Give again, verbatim, the lines between the line that contains "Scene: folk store" and the line that contains "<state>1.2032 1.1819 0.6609", counting both ends. Pictures are excluded from the copy.

** begin DATA SHOWN **

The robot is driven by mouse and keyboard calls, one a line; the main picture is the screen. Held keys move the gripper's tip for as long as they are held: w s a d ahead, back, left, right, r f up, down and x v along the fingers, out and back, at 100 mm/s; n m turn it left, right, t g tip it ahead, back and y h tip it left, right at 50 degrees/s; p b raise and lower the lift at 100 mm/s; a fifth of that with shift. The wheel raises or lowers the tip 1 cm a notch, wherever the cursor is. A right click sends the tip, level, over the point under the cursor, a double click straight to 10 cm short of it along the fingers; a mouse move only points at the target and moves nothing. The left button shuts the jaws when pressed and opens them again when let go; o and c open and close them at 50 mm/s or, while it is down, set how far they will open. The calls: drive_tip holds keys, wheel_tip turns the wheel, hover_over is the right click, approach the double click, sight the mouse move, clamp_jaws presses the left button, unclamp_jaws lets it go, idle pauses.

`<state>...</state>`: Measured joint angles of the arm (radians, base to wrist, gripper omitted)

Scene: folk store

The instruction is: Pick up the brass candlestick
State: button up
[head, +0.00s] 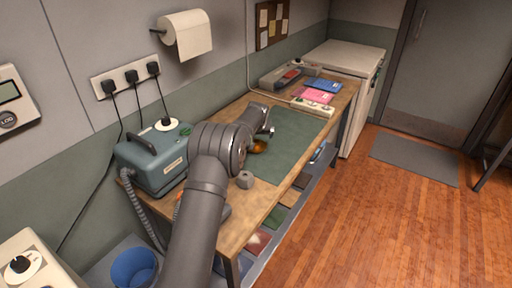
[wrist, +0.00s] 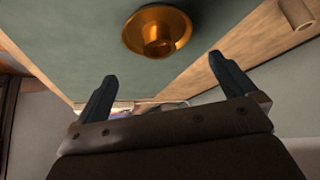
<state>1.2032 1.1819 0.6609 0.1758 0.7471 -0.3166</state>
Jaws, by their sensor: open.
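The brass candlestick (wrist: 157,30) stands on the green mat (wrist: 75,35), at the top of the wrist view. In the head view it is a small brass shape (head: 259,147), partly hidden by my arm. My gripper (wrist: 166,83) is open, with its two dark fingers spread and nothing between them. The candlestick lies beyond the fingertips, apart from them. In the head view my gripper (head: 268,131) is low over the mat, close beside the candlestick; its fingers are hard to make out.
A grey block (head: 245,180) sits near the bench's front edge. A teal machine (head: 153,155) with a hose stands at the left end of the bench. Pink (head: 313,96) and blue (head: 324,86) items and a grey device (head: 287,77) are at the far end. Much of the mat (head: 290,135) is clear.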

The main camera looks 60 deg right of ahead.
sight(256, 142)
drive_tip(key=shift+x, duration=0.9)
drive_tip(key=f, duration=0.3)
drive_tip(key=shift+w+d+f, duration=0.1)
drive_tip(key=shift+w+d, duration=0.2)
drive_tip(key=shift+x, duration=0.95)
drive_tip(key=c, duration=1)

** end DATA SHOWN **

■ ANSWER TO THIS PROBLEM:
Scene: folk store

The instruction is: Pick up the brass candlestick
State: button up
[head, +0.00s] 
[wrist, +0.00s] 
<state>1.2032 1.1819 0.6609 0.1758 0.7471 -0.3166</state>

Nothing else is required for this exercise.